** Given instruction **
Extract the full listing verbatim and drop any pictures from your copy.

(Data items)

* start *

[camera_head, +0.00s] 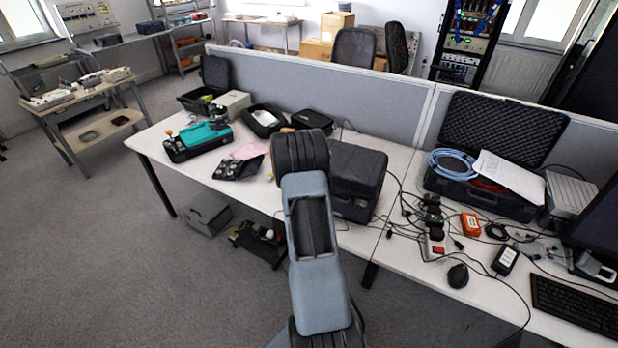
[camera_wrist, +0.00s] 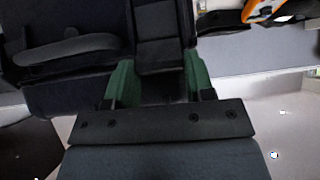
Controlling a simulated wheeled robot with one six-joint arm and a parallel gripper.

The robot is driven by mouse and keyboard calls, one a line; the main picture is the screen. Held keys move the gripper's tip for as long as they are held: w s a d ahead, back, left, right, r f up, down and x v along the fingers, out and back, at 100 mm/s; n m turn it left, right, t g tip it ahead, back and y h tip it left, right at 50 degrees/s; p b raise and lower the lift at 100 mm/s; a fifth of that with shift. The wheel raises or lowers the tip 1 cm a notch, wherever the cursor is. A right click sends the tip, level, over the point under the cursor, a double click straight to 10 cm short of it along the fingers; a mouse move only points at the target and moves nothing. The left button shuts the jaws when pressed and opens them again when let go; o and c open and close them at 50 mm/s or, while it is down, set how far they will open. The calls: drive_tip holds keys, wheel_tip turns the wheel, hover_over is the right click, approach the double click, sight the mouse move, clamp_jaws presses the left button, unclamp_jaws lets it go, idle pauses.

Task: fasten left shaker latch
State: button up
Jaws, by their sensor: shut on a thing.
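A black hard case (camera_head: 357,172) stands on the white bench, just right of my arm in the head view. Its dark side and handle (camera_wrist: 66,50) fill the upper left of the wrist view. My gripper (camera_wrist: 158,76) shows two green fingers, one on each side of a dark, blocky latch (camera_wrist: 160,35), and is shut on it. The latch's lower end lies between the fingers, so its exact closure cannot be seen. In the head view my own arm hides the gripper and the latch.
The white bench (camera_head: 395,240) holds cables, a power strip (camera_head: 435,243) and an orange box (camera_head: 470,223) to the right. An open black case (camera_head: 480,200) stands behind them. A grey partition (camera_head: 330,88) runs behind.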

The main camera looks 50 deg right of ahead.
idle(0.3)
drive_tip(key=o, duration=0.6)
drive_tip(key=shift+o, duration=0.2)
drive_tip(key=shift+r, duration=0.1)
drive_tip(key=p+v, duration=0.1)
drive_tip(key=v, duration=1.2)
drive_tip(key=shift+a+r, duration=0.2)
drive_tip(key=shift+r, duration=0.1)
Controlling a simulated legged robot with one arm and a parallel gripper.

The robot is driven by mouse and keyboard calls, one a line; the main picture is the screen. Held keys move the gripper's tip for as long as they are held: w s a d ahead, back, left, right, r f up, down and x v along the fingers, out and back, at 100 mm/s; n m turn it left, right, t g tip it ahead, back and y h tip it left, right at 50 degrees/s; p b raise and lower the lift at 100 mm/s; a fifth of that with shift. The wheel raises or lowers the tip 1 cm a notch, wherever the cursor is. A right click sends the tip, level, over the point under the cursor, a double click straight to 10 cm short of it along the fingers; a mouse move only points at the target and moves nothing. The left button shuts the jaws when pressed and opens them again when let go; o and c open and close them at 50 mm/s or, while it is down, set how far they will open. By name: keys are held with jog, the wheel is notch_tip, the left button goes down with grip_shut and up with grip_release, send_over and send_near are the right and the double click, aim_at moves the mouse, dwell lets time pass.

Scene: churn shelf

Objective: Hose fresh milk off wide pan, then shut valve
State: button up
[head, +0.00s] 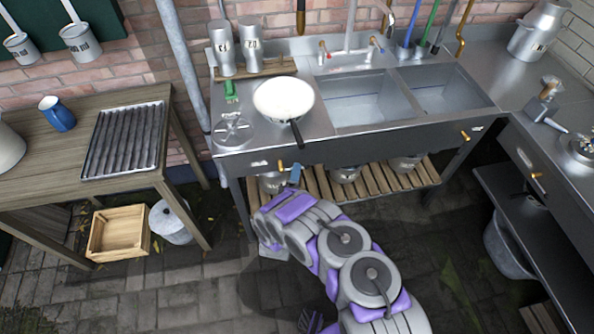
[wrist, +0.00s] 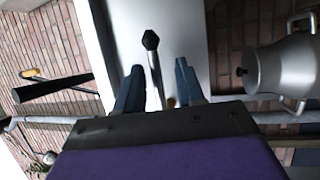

* end *

** Solution to this problem **
[camera_head, +0.00s] 
[camera_wrist, +0.00s] 
Controlling a simulated wheeled robot with one six-joint arm and a parallel gripper.

The robot is driven by mouse and keyboard calls, one a line; the main picture is the screen. Held keys move the gripper's tip for as long as they are held: w s a d ahead, back, left, right, r f up, down and x v along the fingers, out and back, at 100 mm/s; n m turn it left, right, t g tip it ahead, back and y h tip it left, right at 50 degrees/s; p b raise and lower the lift at 100 mm/s; a fifth of that with shift. The wheel raises or lowers the tip 1 cm a notch, wherever the cursor is. A right click sends the tip, level, over the point under the cursor, a double click straight to 10 cm short of it along the fingers; a mouse move only points at the target and moves nothing. The left button shuts the jaws when pressed and opens them again when let go; o and c open and close them at 50 mm/s or, while it is down, set how far they will open. The calls: drive_tip holds keys, wheel_tip turns the wheel, hover_over is the right click, approach the double click, sight the mouse move, clamp_jaws presses the left button, unclamp_jaws lets it go, idle pauses.

Task: fasten left shaker latch
State: button up
Jaws, by their sensor: shut on a thing.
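A black hard case (camera_head: 357,172) stands on the white bench, just right of my arm in the head view. Its dark side and handle (camera_wrist: 66,50) fill the upper left of the wrist view. My gripper (camera_wrist: 158,76) shows two green fingers, one on each side of a dark, blocky latch (camera_wrist: 160,35), and is shut on it. The latch's lower end lies between the fingers, so its exact closure cannot be seen. In the head view my own arm hides the gripper and the latch.
The white bench (camera_head: 395,240) holds cables, a power strip (camera_head: 435,243) and an orange box (camera_head: 470,223) to the right. An open black case (camera_head: 480,200) stands behind them. A grey partition (camera_head: 330,88) runs behind.

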The main camera looks 50 deg right of ahead.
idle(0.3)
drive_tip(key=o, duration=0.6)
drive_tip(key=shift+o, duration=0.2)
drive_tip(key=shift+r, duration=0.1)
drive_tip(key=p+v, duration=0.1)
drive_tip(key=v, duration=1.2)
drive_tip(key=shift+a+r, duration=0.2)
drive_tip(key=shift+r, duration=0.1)
Controlling a simulated legged robot with one arm and a parallel gripper.

The robot is driven by mouse and keyboard calls, one a line; the main picture is the screen. Held keys move the gripper's tip for as long as they are held: w s a d ahead, back, left, right, r f up, down and x v along the fingers, out and back, at 100 mm/s; n m turn it left, right, t g tip it ahead, back and y h tip it left, right at 50 degrees/s; p b raise and lower the lift at 100 mm/s; a fifth of that with shift. The wheel raises or lowers the tip 1 cm a notch, wherever the cursor is. A right click sends the tip, level, over the point under the cursor, a double click straight to 10 cm short of it along the fingers; a mouse move only points at the target and moves nothing. The left button shuts the jaws when pressed and opens them again when let go; o and c open and close them at 50 mm/s or, while it is down, set how far they will open. By name: keys are held with jog, the wheel is notch_tip, the left button goes down with grip_shut and up with grip_release, send_over and send_near are the right and the double click, aim_at moves the mouse, dwell lets time pass.

Scene: churn shelf

Objective: Hose fresh milk off wide pan, then shut valve
State: button up
[head, +0.00s] 
[wrist, +0.00s] 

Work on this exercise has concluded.